* [Brief]
Repeat only the lines from the one holding "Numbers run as" down to the last line of the listing below, including both of those lines.

* [Material provided]

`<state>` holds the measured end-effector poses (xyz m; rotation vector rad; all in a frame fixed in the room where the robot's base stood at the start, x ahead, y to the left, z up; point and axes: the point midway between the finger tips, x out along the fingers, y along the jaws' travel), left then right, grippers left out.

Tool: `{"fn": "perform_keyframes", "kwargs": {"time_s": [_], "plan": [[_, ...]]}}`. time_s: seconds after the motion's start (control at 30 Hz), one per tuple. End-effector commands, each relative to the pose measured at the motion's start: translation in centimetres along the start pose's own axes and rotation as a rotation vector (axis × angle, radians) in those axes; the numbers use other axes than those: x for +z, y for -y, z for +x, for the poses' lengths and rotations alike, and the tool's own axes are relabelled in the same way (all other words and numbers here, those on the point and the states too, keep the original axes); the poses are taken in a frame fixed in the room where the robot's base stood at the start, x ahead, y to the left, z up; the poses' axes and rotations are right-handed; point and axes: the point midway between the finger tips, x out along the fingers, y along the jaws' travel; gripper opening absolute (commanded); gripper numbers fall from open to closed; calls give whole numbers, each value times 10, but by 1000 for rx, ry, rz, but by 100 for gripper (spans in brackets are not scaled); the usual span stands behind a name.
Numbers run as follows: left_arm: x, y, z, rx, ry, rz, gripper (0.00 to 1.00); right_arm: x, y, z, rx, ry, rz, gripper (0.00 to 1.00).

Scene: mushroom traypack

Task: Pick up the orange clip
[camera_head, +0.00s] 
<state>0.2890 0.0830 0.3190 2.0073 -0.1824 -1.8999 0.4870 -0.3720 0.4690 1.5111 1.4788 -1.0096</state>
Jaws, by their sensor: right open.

* [Answer below]
Numbers run as follows: left_arm: x, y, z, rx, ry, rz, gripper (0.00 to 1.00); right_arm: x, y, z, rx, ry, rz, gripper (0.00 to 1.00).

Scene: mushroom traypack

Task: Pick up the orange clip
[camera_head, +0.00s] 
<state>0.2890 0.0830 0.3190 2.0073 -0.1824 -1.8999 0.4870 -0.3720 0.4690 1.5111 1.4788 -1.0096</state>
Jaws, by their sensor: right open.

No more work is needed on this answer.